Schools will be open, and buses will be operating normally, a letter released Monday, Nov. 22 by district Superintendent of Schools Gord Stewart said.
“The province is recommending that school districts work alongside their communities and reduce all non-essential travel and take measures to promote and support carpooling, public transit usage, and alternate methods of transportation,” the letter said.
There are a few changes to transportation, which includes the possible deferral of school field trips, sports, and other out-of-school extracurricular trips.
Staff who work in schools are still expected to report to work, although those who commute are being encouraged to carpool or use public transit.
Staff who are not based in a school and can work remotely are being encouraged to stay home.
Students and families are also being encouraged to walk, ride a bike, or use transit where possible to get to school.
“We want our district to operate as efficiently as possible during this provincial fuel crisis,” Stewart wrote.
He urged families that need additional support with transportation to connect with their school’s administrator.
The head of the school board said that while school buses are not under fuel restrictions, the district is trying to be prudent.
“I think we want to model, to our society, to our community, to our citizens, that we are with them,” said board chair Rod Ross.
The superintendent himself walked to work this week, Ross noted.
Schools in Langley have been open throughout the rain and flooding crisis, although Ross noted that there have been other weather-related disruptions in the past year, including closures linked to the heat dome.
School facilities remained high and dry.
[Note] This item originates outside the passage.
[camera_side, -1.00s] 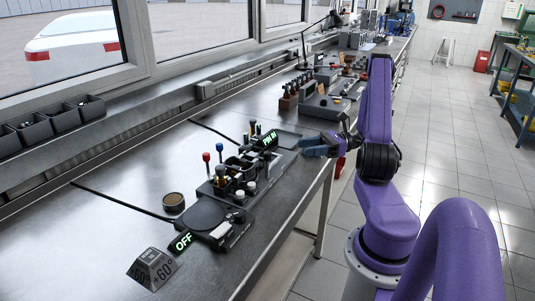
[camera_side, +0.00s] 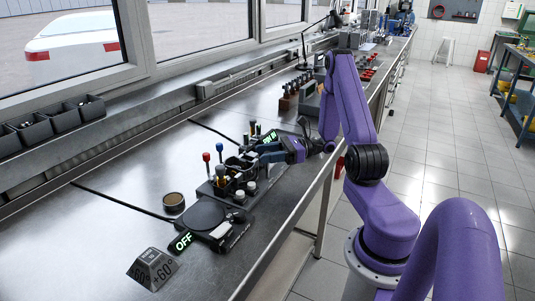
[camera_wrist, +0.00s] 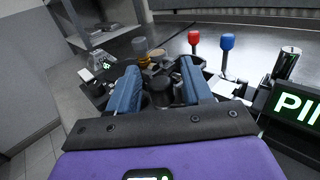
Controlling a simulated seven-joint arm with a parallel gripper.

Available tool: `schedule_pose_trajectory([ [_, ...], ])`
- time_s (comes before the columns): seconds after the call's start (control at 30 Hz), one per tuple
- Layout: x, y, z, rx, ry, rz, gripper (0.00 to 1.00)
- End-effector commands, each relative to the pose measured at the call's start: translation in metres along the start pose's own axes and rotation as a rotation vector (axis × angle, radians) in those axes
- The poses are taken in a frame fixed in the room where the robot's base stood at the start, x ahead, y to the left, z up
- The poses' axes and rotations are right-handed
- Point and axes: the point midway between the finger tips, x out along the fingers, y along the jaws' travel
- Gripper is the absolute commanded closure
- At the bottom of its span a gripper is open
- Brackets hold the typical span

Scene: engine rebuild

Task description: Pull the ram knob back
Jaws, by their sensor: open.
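My gripper (camera_side: 266,154) reaches over the small bench station from the right in the side view, its blue fingers apart. In the wrist view the open fingers (camera_wrist: 160,74) stand on both sides of dark round parts, with a dark knob-like part (camera_wrist: 160,86) between them. I cannot tell whether it is the ram knob or whether the fingers touch it. The station (camera_side: 208,188) carries a red-topped stick (camera_side: 206,157) and a blue-topped stick (camera_side: 219,147). In the wrist view the red top (camera_wrist: 194,38) and the blue top (camera_wrist: 227,41) stand beyond the fingers.
A lit green sign (camera_side: 269,137) stands behind the gripper. A scale (camera_side: 202,214) with an OFF sign (camera_side: 181,242) and an angle block (camera_side: 152,268) are nearer the camera. A round tin (camera_side: 173,202) lies left of the station.

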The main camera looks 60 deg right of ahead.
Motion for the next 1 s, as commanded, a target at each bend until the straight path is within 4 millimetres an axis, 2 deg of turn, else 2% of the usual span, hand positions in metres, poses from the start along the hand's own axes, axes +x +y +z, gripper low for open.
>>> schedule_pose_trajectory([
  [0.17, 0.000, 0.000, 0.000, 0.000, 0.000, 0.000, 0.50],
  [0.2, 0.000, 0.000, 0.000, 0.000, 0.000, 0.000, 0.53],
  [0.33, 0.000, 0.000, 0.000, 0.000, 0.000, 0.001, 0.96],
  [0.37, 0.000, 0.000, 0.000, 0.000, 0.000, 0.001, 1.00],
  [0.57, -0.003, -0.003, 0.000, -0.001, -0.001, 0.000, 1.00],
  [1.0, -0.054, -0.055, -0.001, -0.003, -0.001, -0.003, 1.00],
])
Ross noted that Fort Langley’s schools, including Langley Fine Arts and Fort Langley Elementary, could see closures in a future flood if road access to the Fort village is ever cut off. Several roads in and out of the Fort were closed for portions of Monday and Tuesday, but Township staff said 96th Avenue remained open continuously.
The provincial government announced emergency restrictions on fuel purchases on the weekend, with a limit of 30 litres per visit to a gas station for private vehicles. Non-essential travel also remains restricted on the few highways in and out of the Lower Mainland that have reopened since last week’s flooding cut road links to the rest of B.C.
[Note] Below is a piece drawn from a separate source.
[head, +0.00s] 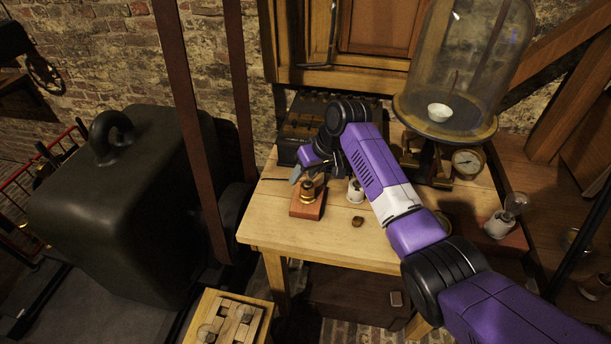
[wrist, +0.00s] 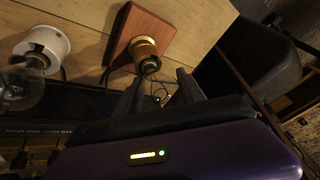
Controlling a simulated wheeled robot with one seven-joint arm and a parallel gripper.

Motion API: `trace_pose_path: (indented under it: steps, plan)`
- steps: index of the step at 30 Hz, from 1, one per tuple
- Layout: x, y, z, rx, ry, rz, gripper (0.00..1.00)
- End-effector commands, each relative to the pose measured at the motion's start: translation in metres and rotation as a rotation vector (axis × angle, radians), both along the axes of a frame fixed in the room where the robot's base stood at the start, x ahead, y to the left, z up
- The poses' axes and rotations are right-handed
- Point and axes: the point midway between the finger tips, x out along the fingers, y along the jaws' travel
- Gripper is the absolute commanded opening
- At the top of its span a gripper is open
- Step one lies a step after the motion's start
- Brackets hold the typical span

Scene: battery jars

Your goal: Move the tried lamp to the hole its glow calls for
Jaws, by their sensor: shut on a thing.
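My gripper (head: 309,177) reaches down over a small red-brown wooden block (head: 303,211) with a brass socket (head: 308,197) at the table's left end. In the wrist view the gripper (wrist: 160,80) is shut on a lamp (wrist: 160,91), whose clear glass barely shows between the dark fingers. The brass socket (wrist: 144,48) is straight ahead of the fingers, in line with the lamp. I cannot tell whether the lamp's base is still in it. I see no clear glow.
A white socket (head: 355,191) stands right of the block, with a glass bulb (wrist: 20,88) in the wrist view. A glass bell jar (head: 465,60) stands at the back right. Another bulb (head: 517,203) is at the right. The front of the table (head: 300,240) is mostly clear.

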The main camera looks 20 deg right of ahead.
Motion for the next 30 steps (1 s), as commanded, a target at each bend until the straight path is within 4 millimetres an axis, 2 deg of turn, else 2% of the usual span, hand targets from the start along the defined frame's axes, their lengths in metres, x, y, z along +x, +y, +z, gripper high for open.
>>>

School buses are not restricted from filling up with more than 30 litres of fuel, as they are on a list of essential vehicles that includes public transit buses, grocery delivery vehicles, garbage trucks, and agricultural vehicles.
The flooding caused the Trans Mountain pipeline to be shut down for safety reasons, although it’s expected to resume pumping oil and refined gas products to B.C. from Alberta by the end of the week. Crews were hiking into remote areas or being dropped by helicopter to assess the pipeline and make sure there was no damage.
The provincial government has also been working to bring in more fuel supplies by barge from the United States.